Flavorwire: I remember that you did a lot of theater in high school. What made you decide to get into film as opposed to another medium — or do you also still want to do theater, too?
Desiree Ahkhavan: No, not at all, I’m totally singular-minded. I was obsessed with theater in high school and I thought I’d be an actress or a playwright, but at Smith, I didn’t fit into the theater community. They really loved Caryl Churchill plays. It was a very woman’s college-y environment and I had more mainstream sensibility, so I became an isolated stoner.
But my one friend said, “If you take a Mt. Holyoke class with me, I will smoke you up on the bus.” It was a world cinema class, and it was such a cliché moment. I fell in love really hard. I had been suffering from the withdrawal of having not done theater after doing it every day in high school. Later I went abroad to study in London, met the producer of Appropriate Behavior, went to NYU for grad school, and since then have focused every bit of energy I had on writing and directing.
Basically, I owe it all to marijuana.
Your first project out of grad school was creating your web series, The Slope, which follows a pair of “homophobic lesbians” in Park Slope. Did your aesthetic change at all between that work and Appropriate Behavior?
It wasn’t even a matter of aesthetic, because we were working so fast and loose. We had no money in the can. It was a fun, improvisational experience that was completely the opposite of aesthetically pleasing. My co-creator at The Slope and I were grad students, and the whole grad program is about using incredible cinematography, and painting with light, but we were just moving forward and didn’t give a shit. I was in my final year when I did that show. I wanted to put everything I learned aside and follow my gut — not that I’m not glad I went to grad school!
Moving to feature work with Appropriate Behavior, how did it feel to be the writer, directer, star — everything behind the whole film?
I was a pig in shit. I was so happy. I really wanted to have a film that had sex scenes that communicated something real about where this character was in her life. I wanted to say something honest about the communities I was born into, the queer community and the Iranian community.
But of course this film was enabled by collaboration with the cinematographer, production designer, producer, editor. Still, when I was in those moments in front of the camera where I was raw, naked, exposed — knowing that I was the person who had final say over it, that was so incredibly liberating.
Do you feel like this is the beginning of a lifelong journey as a writer-director for you?
I’m waiting for the bubble to burst! Now I see these intelligent women around me, monetizing their work. Indie film is very hard to monetize, and web series are impossible to monetize. So, how can you tell these stories, be true to yourself, be a woman at the helm of something different, and still make it sustainable? That’s the question that lies before me.

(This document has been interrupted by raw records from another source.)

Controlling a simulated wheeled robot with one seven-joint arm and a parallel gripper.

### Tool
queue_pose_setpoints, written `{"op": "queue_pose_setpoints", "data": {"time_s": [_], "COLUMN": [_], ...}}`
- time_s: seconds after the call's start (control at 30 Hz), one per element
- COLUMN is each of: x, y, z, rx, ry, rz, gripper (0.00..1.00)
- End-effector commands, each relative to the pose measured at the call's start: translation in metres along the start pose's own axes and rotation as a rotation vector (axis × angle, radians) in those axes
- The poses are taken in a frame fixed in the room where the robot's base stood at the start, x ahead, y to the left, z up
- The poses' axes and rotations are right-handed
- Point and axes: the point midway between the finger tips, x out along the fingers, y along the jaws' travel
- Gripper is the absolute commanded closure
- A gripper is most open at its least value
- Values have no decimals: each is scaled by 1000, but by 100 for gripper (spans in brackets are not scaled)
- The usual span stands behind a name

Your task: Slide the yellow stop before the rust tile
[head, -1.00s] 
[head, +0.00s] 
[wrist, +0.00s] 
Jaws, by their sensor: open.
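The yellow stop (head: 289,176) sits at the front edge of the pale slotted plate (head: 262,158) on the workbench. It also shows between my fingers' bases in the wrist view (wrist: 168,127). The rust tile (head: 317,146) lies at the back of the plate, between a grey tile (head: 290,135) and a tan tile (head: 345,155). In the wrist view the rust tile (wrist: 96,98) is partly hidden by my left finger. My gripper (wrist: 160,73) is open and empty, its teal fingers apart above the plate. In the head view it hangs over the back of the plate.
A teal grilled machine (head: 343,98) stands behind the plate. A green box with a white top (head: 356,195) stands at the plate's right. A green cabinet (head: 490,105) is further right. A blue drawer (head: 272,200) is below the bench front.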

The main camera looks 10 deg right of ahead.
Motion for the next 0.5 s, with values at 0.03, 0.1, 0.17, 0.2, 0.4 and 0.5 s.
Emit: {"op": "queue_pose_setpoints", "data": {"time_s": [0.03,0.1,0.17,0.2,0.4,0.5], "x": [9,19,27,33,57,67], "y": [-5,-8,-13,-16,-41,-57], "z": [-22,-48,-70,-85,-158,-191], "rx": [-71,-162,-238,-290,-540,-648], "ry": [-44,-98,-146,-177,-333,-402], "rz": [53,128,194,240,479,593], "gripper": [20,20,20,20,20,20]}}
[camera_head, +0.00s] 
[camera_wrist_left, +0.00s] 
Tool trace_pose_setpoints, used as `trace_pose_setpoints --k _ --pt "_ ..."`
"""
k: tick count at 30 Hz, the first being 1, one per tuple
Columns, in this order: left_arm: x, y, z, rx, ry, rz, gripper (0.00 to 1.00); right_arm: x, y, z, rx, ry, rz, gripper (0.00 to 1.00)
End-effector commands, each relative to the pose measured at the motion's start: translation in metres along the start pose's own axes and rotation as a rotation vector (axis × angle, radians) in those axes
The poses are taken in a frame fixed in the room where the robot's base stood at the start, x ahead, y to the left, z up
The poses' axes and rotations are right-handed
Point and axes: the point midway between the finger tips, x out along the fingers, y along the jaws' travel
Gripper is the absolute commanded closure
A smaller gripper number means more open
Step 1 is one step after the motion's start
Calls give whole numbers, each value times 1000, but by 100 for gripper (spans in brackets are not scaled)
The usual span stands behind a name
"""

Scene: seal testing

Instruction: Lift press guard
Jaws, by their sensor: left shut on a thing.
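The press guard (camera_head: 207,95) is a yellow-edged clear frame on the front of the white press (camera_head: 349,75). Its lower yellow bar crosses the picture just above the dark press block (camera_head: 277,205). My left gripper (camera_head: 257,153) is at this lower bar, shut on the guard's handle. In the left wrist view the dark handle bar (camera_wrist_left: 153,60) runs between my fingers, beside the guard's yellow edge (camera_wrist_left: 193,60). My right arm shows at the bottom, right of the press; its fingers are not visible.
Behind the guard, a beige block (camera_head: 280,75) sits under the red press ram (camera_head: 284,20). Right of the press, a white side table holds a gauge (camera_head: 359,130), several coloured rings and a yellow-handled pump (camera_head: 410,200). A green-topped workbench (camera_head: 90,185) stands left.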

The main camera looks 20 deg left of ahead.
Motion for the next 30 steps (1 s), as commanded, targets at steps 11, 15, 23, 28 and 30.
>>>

Did you see the news about Ava DuVernay being snubbed by the Oscars?
I think it’s absurd that she wasn’t nominated. But look at the subject matter of the films that are up for nominations — they have male protagonists. Oscar films are not the best, but content is changing, and that will be reflected in the Oscars five to ten years.
One of the things that’s excited me about the buzz around your film is to see it get a boost from this explosion of feminist-friendly media.
Yes. You know where you’ll be respected online. Before, no one was curating your content, so you’d have to open whatever magazine or journal and flip until you found the section you like.
It’s the same with cinema — you can figure out online what you think is worth your money. You’re voting for what should continue to be made. Hollywood only listens to dollar signs. So if more people spent their money on narratives of marginalized communities, or driven by women, or whatever you give a shit about, Hollywood will take notice.
From a media perspective, it feels like you’re part of a wave or even movement of women writers and directors on film and TV who are rewriting sex from a feminist perspective — or, as Jill Soloway said, “inventing the female gaze.”
I genuinely see myself as an outcast in every respect, so I’m always surprised when people say they see me as a part of a movement or a wave.
I’m a child of immigrants, a latchkey kid, and I watched hours of television a night. It was my third parent. I was lied to by TV about what gave a woman worth, and the lie that film taught me is that romantic love is this thing you share with one person, so you’ve found love and you’re happy and can die with that person. After my breakup, I thought: “They’re a good person, I am too. We tried our best, we were definitely in love. What went wrong here?”
So I wanted to explore not just love, but also dating and fucking as I knew it. I don’t meant to put a gaze on anyone else, I just want to have a frank conversation about sex and the mechanics of sexual relationships.